The flesh on the bones of the legislative provisions will be consulted upon this year. All firms involved in the provision of advice to banks and those who work in them need to apprise themselves of these changes, which mark the biggest shake up of the employee/employer/regulator relationship in the financial services sector that has been seen for a generation.
The Bulletin does not touch upon the other major area of development found in the Act, namely the creation of an entirely new population of regulated staff within a bank, known as ‘licensed staff’. These people will not be approved persons, but they will be staff who perform a ‘specified function’, which will be a function which either regulator is satisfied is a ‘significant harm’ function. Banks themselves will be responsible for running the licensing scheme. This too will create a substantial burden on firms and their advisors.

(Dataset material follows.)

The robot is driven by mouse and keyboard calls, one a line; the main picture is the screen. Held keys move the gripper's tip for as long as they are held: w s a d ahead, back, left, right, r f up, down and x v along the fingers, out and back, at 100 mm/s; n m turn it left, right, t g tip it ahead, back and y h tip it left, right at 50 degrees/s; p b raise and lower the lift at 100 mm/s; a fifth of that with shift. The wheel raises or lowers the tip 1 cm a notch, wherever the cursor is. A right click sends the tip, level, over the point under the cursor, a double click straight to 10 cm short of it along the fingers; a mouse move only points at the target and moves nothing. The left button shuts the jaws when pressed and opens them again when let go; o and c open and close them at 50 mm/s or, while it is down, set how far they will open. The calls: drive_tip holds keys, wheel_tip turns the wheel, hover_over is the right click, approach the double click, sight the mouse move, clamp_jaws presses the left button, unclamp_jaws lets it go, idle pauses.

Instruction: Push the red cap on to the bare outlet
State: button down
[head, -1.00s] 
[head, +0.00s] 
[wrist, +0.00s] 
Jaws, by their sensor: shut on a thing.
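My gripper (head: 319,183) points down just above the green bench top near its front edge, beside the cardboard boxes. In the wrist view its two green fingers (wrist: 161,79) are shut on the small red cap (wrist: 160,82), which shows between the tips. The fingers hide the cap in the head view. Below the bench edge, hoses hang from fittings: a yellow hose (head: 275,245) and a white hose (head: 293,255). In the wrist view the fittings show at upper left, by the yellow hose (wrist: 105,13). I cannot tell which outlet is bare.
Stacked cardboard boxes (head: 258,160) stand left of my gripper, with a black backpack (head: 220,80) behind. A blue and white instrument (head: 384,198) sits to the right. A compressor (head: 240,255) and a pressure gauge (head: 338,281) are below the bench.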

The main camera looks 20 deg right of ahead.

The biggest unanswered question is the extent to which the approved persons regime as it applies to staff working in other financial services firms (i.e. not just banks), will be shaken up. The PCBS has made its desires clear. In a Press Release issued on 7th January, Andrew Tyrie, Chair of the PCBS said:
“Financial services firms other than banks still operate under the discredited APR (approved persons regime). That is a mistake. Mr Adamson agrees. He told us that, in the FCA’s view, the reforms being applied to banks should also apply across the rest of the financial services industry. The regulators now need to tell us how and when this will be accomplished.”
A further Bulletin will be produced once the regulators’ consultations have come out. No date has yet been set, but by the end of the second quarter of this year is widely regarded as a likely timescale.
 Changing Banking for Good – Report of the Parliamentary Commission on Banking Standards, paragraph 86.